Saturday, August 28, 2010

He Scored: August 12, 2010

Not long ago, Jim of The Phillies Room posted a scorecard he kept while at a Phillies game. I thought it would be a great opportunity to look at how other people keep score. Don’t worry…I already commented on his biggest mistake: not using the correct scorecard. Here’s his card:

Naturally, Jim keeps score a bit differently than I do. But, that’s great. I didn’t see this game. (Why would I watch a Phillies-Dodgers game?) So, there’s only one thing I need from the scorecard. Can I figure out what happened during the game? Do I know what all the markings mean? Let’s try the first inning. Rollins lead off by popping up to the first baseman. Ibanez lined out to the center fielder. (I’ve always wondered where the cutoff was between L8 and F8) Polanco singled, and went to third when Sweeney also singled. A little first to third baserunning by Polanco. Jayson Werth then ended the inning by lining out to center. The diagonal slash, meaning the inning was over. So, it looks like a good system to me. I like the way Jim signals a run by putting the batting position of the guy who drove in the runner in the diamond. It made it easy to see that the #7 guy (Ruiz) had a big game. (I don’t like that the scorecard didn’t number the batting positions. It took me a little too long to figure out that the number seven guy was Ruiz.) I also notice that Jim has more experience scoring an NL game than I do. In the pitcher’s spot, he left all the scores in the first row.
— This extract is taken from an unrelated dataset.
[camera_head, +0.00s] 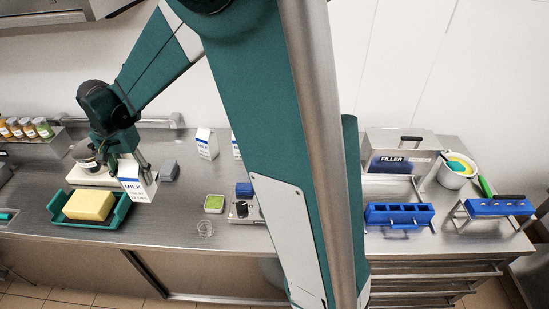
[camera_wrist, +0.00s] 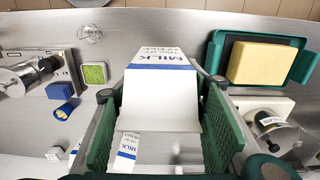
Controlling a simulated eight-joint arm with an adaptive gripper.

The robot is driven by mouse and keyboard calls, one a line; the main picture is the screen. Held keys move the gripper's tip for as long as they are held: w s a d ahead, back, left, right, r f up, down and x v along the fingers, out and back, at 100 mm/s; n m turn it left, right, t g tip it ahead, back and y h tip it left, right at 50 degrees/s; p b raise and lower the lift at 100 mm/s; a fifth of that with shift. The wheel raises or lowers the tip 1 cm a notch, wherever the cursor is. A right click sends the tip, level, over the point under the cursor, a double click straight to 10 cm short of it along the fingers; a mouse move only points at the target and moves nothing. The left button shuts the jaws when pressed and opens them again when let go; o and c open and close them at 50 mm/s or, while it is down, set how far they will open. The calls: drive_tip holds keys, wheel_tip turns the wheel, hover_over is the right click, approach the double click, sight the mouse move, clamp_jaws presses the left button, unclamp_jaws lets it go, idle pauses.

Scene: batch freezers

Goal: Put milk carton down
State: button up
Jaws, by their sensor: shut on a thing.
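My gripper (camera_head: 130,163) is shut on a white milk carton (camera_head: 137,183) with blue lettering. The carton is held near the green tray's right end; I cannot tell whether its base touches the counter. In the wrist view the carton (camera_wrist: 163,90) sits between the two green finger pads of my gripper (camera_wrist: 160,115). A second milk carton (camera_head: 207,144) stands on the counter farther back to the right. A third carton (camera_head: 236,146) is mostly hidden behind my arm.
A green tray (camera_head: 65,218) holds a yellow block (camera_head: 89,204). The steel counter (camera_head: 165,222) is clear in front of the carton. Blue moulds (camera_head: 399,214) lie far right.

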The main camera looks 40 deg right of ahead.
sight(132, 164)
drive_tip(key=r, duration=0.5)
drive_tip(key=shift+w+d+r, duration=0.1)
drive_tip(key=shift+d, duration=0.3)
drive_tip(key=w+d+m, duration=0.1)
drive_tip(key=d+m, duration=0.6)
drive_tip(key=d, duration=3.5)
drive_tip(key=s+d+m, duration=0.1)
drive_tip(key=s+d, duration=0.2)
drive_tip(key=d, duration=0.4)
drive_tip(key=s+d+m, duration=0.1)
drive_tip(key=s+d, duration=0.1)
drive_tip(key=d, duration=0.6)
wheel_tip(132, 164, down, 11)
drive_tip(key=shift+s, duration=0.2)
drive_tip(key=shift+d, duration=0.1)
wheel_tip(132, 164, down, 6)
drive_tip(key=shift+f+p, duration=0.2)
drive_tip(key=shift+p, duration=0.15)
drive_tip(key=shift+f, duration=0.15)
The only two times I’ve scored in an NL park, I had the score in the row of the batter. It made the scoring look a little choppy as player after player was inserted the line-up without stepping to the plate.

What in the world happened in the ninth inning? The Phillies apparently won the game by scoring four runs on a hit batter, walk, walk, error, and double. Are you kidding me?
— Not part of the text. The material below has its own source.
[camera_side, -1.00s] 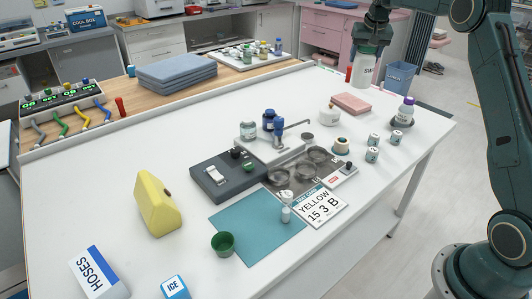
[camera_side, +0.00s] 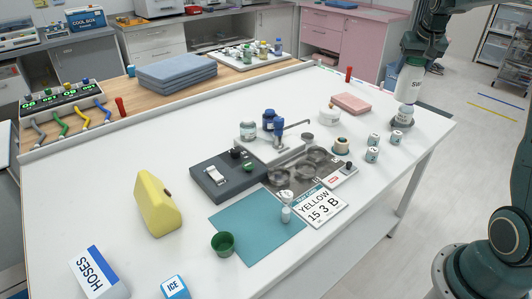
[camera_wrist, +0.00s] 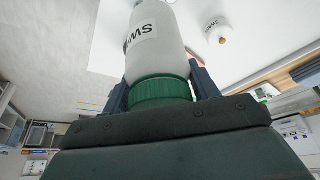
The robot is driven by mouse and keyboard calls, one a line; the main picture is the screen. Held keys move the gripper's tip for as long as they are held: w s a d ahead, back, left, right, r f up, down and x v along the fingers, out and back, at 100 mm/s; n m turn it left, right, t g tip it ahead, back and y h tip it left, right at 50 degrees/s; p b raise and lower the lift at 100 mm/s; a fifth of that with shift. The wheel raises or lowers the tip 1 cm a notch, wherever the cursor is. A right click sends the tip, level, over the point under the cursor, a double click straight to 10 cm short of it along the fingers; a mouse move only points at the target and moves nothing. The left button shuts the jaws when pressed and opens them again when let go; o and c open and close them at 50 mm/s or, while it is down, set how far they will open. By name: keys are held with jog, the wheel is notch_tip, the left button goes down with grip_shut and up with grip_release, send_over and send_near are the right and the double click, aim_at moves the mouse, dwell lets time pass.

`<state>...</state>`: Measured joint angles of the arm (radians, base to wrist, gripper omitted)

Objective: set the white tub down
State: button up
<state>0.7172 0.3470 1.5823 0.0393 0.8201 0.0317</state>
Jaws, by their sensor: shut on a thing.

After looking over the scorecard, I can only find a couple questions. I’m not sure what the “22” is next to the first inning. Also a few batters, Polanco especially, seem to have a “54” or “S4” in their box. Ruiz looks to have a “74” in the eighth. I can’t decide what those are for. Are they pitching changes? (A little help Jim?) Overall, a great scorecard. I thank Jim for sharing it with us. I'd invite anyone else who has a completed scorecard to scan it and send it along to me. It would be fun to check out and compare. And don't worry, I don't have to have seen the game. After all...

The scorecard shows how it happened.


  1. Very cool! Thanks for your comments.

    The "22" next to the 1st inning is the Dodgers' pitcher - #22 Clayton Kershaw. #56 Hong-Shih Kuo came in with 2 outs in the 7th. #54 Ronald Belisario started the 8th, but he was replaced by #74 Kenly Jensen after getting lit up by the first 4 batters. #52 George Sherrill came in to record the last 2 outs of the 8th, and #51 Jonahtan Broxton started the 9th, but never recorded an out.

    With a bigger scorecard, I usually write the new pitcher's name at the very top of the square of the first batter he faces. But with this one, I had to revert to numbers.

  2. I like the idea. I usually just use the solid line. I bet it's especially nice if you put the pitchers on the same card as the opposing team. It would make it faster to see who #51 was. Although, still not sure what I think of that method.